| 2. Absque synagogis facient vos: sed venit hora, ut omnis qui interficit vos, arbitretur obsequium se praestare Deo: | 2. They will put you out of the synagogues: yea, the hour cometh, that whosoever killeth you, will think that he doth a service to God. |
2. They will put you out of the synagogues (or rather, synagogue) i.e. excommunicate you. Compare [ix. 22]; [xii. 42]. Yea, He continues, the time is approaching when persecution will be so violent that your countrymen will think that they do a service to God by putting you to death. The mention of the synagogue proves that the reference is to Jewish persecutions. No doubt many of the Jews thought, like St. Paul (Acts xxvi. 9; 1 Tim. i. 13), that they were pleasing God by persecuting Christians. Their ignorance, however, while it extenuated, did not wholly excuse, their sin, for it was culpable. They ought to have known from Christ's words and works, and from the fulfilment of prophecy in Him, that He was the Messias, to whom, therefore, they were bound to hearken (Deut. xviii. 19), and whose religion was to perfect and supplant their own.
| 3. Et haec facient vobis, quia non noverunt Patrem neque me. | 3. And these things will they do to you, because they have not known the Father, nor me. |
3. See above on [xv. 21].
| 4. Sed haec locutus sum vobis: ut, cum venerit hora eorum, reminiscamini quia ego dixi vobis. | 4. But these things I have told you, that when the hour shall come, you may remember that I told you of them. |
4. “Eorum” of the Vulgate is to be connected with “reminiscamini,” on which it depends. The comma ought to be before “eorum;” the Greek text makes this clear. As we said above on verse 1, the fact that Christ had foretold these persecutions, would be another proof of His Divinity. Moreover, since He knew that these persecutions were in store, and did not avert them, the Apostles [pg 279] ought to learn from this to bear them with resignation, inasmuch as they were not merely endured for Him, but permitted by Him.

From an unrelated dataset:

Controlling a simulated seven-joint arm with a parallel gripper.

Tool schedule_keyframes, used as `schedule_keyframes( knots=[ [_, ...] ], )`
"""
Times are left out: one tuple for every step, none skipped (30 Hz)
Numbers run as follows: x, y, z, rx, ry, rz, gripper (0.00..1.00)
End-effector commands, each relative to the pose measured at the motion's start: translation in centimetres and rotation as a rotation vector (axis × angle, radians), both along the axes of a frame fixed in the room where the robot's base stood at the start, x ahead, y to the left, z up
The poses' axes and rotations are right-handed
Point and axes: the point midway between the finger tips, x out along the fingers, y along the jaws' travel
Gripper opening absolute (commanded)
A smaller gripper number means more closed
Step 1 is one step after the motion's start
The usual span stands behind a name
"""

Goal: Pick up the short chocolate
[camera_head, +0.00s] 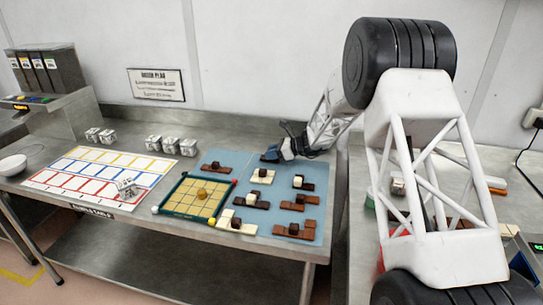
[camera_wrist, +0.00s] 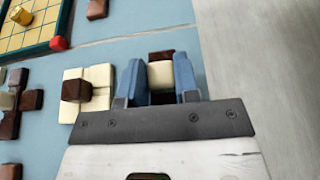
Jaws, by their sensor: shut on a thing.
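Several chocolates, brown or cream bases with small cubes on top, lie on the blue mats. My gripper (camera_wrist: 161,78) is shut on a chocolate with a cream cube (camera_wrist: 161,74), with brown chocolate showing just beyond the cube between the blue fingers. The fingers hide the rest of it, so I cannot tell its full length or whether it touches the mat. In the head view my gripper (camera_head: 285,152) is at the back right of the blue mat (camera_head: 318,168), and the held piece is mostly hidden.
A cream chocolate with a brown cube (camera_wrist: 77,89) lies close left of my gripper. A green-framed yellow board (camera_head: 195,197) stands left of the mat. A colour-ruled white card (camera_head: 100,176) and several white dice (camera_head: 170,145) are farther left. Bare steel lies right of the mat.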

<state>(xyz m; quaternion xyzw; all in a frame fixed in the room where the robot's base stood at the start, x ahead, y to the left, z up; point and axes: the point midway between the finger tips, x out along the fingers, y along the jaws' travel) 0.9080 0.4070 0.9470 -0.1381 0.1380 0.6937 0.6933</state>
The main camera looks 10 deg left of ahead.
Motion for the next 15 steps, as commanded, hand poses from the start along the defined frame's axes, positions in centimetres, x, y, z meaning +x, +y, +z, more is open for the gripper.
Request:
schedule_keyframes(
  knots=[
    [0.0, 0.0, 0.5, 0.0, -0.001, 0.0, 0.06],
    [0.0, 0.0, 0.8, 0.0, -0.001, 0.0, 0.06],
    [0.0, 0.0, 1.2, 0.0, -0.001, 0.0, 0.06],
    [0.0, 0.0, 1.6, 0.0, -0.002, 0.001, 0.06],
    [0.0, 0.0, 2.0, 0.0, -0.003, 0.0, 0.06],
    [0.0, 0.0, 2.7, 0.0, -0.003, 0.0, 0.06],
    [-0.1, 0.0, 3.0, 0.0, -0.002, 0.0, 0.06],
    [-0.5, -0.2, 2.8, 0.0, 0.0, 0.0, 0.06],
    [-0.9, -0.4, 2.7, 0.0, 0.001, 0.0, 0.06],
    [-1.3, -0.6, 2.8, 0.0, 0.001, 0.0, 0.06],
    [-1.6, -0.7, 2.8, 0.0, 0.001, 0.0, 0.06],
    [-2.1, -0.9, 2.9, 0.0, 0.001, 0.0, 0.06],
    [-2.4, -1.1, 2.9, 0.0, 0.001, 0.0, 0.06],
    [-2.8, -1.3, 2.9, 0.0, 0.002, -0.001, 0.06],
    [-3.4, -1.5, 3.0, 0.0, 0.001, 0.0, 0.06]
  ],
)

| 5. Haec autem vobis ab initio non dixi, quia vobiscum eram. Et nunc vado ad eum, qui misit me: et nemo ex vobis interrogat me, Quo vadis? | 5. But I told you not these things from the beginning, because I was with you. And now I go to him that sent me, and none of you asketh me: Whither goest thou? |
5. But I told you not these things from the beginning. “These things,” we again understand, as in verse 1, both of the persecutions which were before them, and of the coming of the Holy Ghost to take Christ's place, and console the Apostles.
But had He not already predicted that the Apostles were to be persecuted? Had He not said: “But beware of men. For they will deliver you up in councils, and they will scourge you in their synagogues. And you shall be brought before governors and before kings for My sake, for a testimony to them and to the Gentiles”? (Matt. x. 17, 18). To this we may reply, with Mald., that He had never predicted persecution until now, and that St. Matthew, in recording, in the passage cited, the prediction of persecution, does not follow the order of time, but inserts, in connection with the mission of the Apostles to the Jews what was spoken long after, probably immediately before, Christ's ascension, when they were receiving their mission to the whole world. (Matt. xxviii. 19, 20). Or we may reply—and this answer we prefer—that although He had before predicted the persecution of the Apostles, yet He had not till now told them what He told them on this occasion; namely, that they should be excommunicated by the Jews, and that men would think they were actually honouring God in persecuting them. So that although He had before predicted persecution, still it was only now He predicted its terrible violence.
And (Gr. δε = but) now I go to him that sent me. These words are to be connected closely with the preceding. Before, He had not told them these things, but now He is about to leave them, and there is, therefore, a special reason for His referring to the future.